Exercise objective. For this exercise, copy out each line of the material below that includes "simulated".

Source material.
◆ ◆ ◆ ◆ ◆ ◆ ◆

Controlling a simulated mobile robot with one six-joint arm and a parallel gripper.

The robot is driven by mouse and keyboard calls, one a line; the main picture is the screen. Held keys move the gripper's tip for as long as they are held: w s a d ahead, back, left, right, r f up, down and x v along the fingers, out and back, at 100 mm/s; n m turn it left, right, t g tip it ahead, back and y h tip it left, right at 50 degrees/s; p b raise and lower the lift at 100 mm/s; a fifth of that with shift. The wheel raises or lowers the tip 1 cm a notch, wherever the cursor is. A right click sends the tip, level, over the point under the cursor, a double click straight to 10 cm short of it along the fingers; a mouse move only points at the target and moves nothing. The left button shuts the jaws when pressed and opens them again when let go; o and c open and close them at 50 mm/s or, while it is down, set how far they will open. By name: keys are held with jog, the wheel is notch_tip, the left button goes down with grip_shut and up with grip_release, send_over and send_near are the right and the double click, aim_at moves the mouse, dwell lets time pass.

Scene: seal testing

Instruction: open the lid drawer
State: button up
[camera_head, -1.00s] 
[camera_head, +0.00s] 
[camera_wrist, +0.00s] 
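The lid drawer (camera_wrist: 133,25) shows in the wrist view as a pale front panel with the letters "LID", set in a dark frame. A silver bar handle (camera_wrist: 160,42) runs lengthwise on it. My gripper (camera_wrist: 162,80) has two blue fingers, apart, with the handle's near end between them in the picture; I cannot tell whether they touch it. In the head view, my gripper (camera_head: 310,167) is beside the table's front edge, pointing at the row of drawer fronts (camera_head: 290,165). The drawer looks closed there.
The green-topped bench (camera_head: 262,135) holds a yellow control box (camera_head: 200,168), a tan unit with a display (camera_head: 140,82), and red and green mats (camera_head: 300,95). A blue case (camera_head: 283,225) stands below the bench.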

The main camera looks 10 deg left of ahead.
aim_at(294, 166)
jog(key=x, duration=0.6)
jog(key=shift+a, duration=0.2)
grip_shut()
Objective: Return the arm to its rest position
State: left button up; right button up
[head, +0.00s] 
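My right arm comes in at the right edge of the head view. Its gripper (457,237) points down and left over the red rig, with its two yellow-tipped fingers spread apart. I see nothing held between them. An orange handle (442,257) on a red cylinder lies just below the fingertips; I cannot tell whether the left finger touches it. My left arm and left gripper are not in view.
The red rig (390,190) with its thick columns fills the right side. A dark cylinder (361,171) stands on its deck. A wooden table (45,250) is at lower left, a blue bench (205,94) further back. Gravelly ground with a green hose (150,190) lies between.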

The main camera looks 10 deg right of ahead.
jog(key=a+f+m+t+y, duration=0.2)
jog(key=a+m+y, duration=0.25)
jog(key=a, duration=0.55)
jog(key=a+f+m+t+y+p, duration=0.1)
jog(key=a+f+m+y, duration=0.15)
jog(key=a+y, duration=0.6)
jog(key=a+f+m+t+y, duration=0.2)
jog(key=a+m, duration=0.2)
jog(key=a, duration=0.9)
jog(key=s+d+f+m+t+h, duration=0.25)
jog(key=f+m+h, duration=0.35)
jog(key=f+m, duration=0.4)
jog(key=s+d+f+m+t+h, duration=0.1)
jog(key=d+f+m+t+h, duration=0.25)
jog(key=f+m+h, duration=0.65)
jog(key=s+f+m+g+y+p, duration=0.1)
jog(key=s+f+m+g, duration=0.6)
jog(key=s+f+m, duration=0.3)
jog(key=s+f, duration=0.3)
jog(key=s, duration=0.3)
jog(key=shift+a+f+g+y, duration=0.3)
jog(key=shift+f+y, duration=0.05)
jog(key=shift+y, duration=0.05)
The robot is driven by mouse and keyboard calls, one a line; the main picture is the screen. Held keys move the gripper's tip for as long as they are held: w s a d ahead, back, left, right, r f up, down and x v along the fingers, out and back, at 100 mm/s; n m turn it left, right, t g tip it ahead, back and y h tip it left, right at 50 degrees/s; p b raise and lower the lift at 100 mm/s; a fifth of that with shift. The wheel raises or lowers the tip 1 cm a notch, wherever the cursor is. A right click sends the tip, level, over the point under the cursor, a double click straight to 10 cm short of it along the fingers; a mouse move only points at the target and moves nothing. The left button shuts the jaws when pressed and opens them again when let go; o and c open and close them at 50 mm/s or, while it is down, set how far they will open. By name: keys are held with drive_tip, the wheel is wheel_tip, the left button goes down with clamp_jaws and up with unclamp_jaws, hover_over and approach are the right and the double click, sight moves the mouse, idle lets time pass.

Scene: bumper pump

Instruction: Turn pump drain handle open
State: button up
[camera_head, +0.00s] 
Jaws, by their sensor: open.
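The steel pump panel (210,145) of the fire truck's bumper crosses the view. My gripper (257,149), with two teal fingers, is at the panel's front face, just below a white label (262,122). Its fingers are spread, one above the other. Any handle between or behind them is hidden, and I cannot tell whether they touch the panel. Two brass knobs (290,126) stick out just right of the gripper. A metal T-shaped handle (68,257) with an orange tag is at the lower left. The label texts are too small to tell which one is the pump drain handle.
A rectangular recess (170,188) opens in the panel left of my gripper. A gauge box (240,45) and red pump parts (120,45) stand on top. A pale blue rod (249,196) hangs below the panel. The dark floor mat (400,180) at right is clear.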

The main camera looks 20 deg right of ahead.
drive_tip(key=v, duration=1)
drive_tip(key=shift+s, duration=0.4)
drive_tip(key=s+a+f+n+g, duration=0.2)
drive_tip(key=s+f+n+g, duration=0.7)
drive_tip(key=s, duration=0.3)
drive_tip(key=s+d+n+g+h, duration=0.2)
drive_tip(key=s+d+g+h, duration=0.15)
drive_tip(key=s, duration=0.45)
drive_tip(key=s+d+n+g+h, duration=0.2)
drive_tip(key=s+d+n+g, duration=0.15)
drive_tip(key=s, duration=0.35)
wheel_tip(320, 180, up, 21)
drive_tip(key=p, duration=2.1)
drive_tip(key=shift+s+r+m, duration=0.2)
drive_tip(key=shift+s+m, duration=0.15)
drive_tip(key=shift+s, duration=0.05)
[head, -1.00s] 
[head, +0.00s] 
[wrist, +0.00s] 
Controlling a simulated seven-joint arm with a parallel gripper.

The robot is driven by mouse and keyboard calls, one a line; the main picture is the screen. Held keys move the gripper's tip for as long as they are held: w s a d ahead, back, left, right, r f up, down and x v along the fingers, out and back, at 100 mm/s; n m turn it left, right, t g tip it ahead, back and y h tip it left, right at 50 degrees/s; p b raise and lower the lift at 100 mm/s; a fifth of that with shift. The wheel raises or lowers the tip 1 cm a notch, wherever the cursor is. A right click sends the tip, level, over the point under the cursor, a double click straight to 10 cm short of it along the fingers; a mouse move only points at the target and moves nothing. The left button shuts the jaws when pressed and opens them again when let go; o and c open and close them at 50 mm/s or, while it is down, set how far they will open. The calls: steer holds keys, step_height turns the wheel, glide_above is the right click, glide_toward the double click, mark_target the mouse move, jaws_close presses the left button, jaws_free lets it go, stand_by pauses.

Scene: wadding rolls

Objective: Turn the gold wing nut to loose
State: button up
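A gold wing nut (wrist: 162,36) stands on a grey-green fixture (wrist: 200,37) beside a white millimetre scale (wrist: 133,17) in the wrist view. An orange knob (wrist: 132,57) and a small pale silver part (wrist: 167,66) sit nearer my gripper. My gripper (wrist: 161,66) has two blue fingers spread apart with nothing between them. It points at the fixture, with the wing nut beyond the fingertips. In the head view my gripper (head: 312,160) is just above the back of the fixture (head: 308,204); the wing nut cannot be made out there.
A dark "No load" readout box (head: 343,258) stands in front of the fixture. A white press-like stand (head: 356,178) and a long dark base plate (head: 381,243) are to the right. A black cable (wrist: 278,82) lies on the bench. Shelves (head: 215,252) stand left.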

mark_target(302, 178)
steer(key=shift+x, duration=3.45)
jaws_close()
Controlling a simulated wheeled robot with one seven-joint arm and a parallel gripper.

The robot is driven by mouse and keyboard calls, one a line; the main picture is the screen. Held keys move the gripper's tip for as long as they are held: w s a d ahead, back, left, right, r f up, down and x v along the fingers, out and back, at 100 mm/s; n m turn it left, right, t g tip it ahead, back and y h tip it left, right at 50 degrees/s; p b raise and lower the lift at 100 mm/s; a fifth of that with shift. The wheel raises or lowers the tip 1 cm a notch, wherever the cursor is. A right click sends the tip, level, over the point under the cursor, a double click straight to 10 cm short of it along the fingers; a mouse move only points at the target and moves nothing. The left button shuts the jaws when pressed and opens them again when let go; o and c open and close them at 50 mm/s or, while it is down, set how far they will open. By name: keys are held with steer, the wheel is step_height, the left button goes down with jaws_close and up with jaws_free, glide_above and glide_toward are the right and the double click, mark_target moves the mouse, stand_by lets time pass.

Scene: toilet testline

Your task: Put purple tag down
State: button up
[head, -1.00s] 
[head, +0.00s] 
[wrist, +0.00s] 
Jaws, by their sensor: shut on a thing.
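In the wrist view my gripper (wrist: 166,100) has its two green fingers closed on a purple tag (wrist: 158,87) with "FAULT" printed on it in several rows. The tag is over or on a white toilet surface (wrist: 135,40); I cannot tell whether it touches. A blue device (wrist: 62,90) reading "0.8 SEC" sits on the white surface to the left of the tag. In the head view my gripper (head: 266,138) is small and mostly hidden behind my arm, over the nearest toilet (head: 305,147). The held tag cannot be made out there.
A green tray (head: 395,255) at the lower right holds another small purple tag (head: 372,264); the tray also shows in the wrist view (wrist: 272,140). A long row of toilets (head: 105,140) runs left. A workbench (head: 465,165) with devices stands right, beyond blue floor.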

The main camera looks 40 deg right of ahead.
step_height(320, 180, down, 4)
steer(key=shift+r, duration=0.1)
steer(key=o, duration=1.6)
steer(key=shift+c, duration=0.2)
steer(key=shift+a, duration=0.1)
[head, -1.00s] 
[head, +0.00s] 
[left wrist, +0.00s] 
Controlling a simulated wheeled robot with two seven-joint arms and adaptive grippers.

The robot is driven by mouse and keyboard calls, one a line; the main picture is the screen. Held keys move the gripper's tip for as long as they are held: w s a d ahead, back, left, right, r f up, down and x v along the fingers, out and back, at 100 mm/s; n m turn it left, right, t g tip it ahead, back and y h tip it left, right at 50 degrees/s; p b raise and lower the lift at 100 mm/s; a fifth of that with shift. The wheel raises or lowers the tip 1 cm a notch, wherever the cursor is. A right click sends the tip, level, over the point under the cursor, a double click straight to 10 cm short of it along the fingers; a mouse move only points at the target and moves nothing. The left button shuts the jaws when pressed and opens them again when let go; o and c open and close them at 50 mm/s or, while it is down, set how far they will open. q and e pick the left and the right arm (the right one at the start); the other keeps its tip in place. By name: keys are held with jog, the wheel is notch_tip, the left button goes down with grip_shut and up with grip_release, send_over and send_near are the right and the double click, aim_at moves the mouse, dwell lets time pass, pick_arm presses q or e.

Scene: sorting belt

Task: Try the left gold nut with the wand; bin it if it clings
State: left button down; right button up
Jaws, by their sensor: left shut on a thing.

◆ ◆ ◆ ◆ ◆ ◆ ◆

Complete output.
Controlling a simulated mobile robot with one six-joint arm and a parallel gripper.
Controlling a simulated seven-joint arm with a parallel gripper.
Controlling a simulated wheeled robot with one seven-joint arm and a parallel gripper.
Controlling a simulated wheeled robot with two seven-joint arms and adaptive grippers.

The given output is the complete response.